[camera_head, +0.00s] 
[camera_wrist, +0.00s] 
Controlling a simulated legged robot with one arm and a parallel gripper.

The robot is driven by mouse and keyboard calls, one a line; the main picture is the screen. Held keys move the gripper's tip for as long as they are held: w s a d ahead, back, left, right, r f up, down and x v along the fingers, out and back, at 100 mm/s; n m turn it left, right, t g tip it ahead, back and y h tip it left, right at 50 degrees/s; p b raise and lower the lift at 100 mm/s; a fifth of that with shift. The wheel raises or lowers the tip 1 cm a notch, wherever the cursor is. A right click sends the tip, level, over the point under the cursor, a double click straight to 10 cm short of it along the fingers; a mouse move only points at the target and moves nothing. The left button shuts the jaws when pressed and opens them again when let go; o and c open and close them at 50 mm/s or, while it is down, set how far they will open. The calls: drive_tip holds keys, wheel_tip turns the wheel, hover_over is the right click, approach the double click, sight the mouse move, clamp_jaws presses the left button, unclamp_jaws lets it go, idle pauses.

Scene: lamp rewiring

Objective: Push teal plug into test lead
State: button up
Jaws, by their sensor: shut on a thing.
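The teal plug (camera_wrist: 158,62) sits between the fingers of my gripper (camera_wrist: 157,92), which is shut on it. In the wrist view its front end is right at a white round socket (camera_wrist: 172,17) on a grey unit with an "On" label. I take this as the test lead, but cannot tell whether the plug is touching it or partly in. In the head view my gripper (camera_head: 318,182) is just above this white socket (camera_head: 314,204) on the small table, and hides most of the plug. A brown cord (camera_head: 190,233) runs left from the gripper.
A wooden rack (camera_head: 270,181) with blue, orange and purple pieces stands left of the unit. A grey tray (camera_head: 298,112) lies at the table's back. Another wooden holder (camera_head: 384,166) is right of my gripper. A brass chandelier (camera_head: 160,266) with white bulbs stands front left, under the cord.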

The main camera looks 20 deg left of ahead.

..............................

▶ [Work instructions]: Print only the run of lines that begins with the line containing "[camera_wrist, +0.00s]" and ends with the line containing "Controlling a simulated", both included, exactly as they read.

▶ [Answer to the problem]:
[camera_wrist, +0.00s] 
Controlling a simulated legged robot with one arm and a parallel gripper.

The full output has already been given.